» **Short task**
Gather, from the listing beneath this task, every line holding the string "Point".
** start Dataset **
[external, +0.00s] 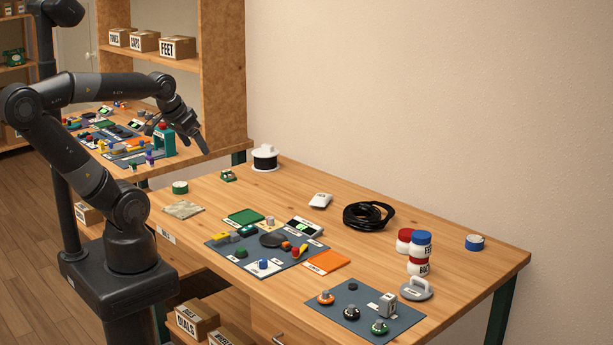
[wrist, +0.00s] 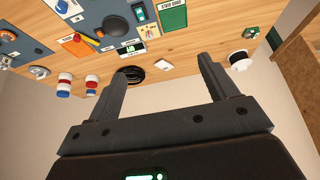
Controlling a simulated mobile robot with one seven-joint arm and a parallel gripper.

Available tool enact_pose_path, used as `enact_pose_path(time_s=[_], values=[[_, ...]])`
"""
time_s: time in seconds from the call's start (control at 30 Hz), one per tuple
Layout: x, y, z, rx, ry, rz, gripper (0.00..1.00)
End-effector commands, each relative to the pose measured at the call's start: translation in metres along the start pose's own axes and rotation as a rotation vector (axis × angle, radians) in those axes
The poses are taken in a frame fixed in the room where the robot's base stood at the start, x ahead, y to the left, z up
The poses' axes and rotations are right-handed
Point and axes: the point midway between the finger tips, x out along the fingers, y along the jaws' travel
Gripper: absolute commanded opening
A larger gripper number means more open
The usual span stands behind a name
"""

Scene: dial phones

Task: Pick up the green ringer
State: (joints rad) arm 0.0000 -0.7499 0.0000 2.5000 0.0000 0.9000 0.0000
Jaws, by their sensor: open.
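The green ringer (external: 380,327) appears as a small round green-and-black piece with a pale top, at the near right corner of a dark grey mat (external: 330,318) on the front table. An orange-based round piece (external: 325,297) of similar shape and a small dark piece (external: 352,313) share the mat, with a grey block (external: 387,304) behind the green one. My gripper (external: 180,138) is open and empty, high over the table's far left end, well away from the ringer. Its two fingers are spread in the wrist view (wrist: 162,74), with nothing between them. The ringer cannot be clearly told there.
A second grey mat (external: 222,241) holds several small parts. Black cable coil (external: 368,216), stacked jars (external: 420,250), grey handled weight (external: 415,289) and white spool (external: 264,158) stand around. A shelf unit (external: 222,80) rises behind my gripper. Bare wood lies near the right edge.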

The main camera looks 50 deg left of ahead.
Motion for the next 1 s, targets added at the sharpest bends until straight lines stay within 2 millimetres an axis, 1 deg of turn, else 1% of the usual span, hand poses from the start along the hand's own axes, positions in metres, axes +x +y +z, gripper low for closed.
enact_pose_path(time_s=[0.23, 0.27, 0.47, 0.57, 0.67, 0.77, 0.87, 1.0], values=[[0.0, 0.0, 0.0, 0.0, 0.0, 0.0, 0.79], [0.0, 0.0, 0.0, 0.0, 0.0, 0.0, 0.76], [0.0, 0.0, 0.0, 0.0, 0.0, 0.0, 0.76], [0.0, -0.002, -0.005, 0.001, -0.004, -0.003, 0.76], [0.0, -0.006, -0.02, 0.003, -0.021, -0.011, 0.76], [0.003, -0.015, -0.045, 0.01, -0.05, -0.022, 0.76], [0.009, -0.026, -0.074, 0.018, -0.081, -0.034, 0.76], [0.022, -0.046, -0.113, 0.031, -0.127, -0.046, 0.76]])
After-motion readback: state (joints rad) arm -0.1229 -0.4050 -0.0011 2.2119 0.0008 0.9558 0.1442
** end Dataset **
** start Dataset **
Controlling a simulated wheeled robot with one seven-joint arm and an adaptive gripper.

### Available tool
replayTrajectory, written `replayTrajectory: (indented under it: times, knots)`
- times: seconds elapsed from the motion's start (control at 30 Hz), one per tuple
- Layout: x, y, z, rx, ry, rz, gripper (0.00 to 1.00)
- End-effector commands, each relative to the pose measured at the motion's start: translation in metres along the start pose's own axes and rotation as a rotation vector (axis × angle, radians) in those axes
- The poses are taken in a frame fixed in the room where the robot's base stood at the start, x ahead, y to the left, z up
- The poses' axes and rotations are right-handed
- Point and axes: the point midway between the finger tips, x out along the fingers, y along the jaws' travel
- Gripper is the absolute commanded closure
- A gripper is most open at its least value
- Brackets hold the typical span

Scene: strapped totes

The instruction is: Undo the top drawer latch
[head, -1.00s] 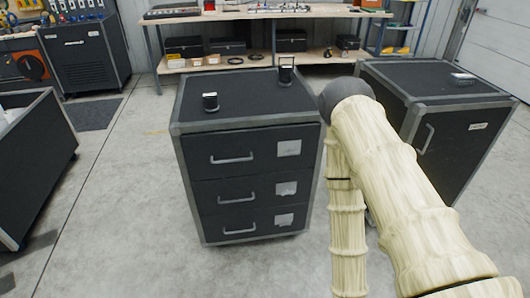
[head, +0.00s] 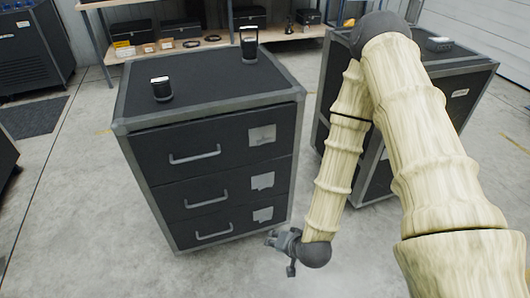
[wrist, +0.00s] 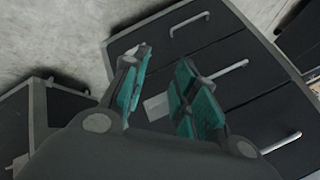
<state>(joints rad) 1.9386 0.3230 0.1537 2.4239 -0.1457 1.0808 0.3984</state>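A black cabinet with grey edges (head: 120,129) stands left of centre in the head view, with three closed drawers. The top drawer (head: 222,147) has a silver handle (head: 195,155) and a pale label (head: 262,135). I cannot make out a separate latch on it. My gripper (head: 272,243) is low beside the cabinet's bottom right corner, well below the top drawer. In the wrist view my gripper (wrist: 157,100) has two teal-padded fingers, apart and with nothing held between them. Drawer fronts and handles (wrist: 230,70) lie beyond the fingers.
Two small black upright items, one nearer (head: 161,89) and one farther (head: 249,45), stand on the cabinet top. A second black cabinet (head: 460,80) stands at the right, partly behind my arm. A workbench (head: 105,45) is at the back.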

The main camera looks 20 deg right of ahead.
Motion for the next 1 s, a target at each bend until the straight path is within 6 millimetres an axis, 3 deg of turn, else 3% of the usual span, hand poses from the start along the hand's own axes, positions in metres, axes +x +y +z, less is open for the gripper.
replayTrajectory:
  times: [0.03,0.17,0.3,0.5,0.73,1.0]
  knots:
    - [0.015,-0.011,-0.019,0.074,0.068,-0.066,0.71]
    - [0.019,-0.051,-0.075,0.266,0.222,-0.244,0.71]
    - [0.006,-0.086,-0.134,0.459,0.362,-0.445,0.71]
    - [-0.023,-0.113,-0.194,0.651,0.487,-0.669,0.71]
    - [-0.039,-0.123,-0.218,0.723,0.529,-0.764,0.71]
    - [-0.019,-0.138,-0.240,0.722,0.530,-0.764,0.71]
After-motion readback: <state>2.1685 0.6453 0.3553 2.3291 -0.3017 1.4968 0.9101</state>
** end Dataset **
» **Answer to this exercise**
Point and axes: the point midway between the finger tips, x out along the fingers, y along the jaws' travel
- Point and axes: the point midway between the finger tips, x out along the fingers, y along the jaws' travel

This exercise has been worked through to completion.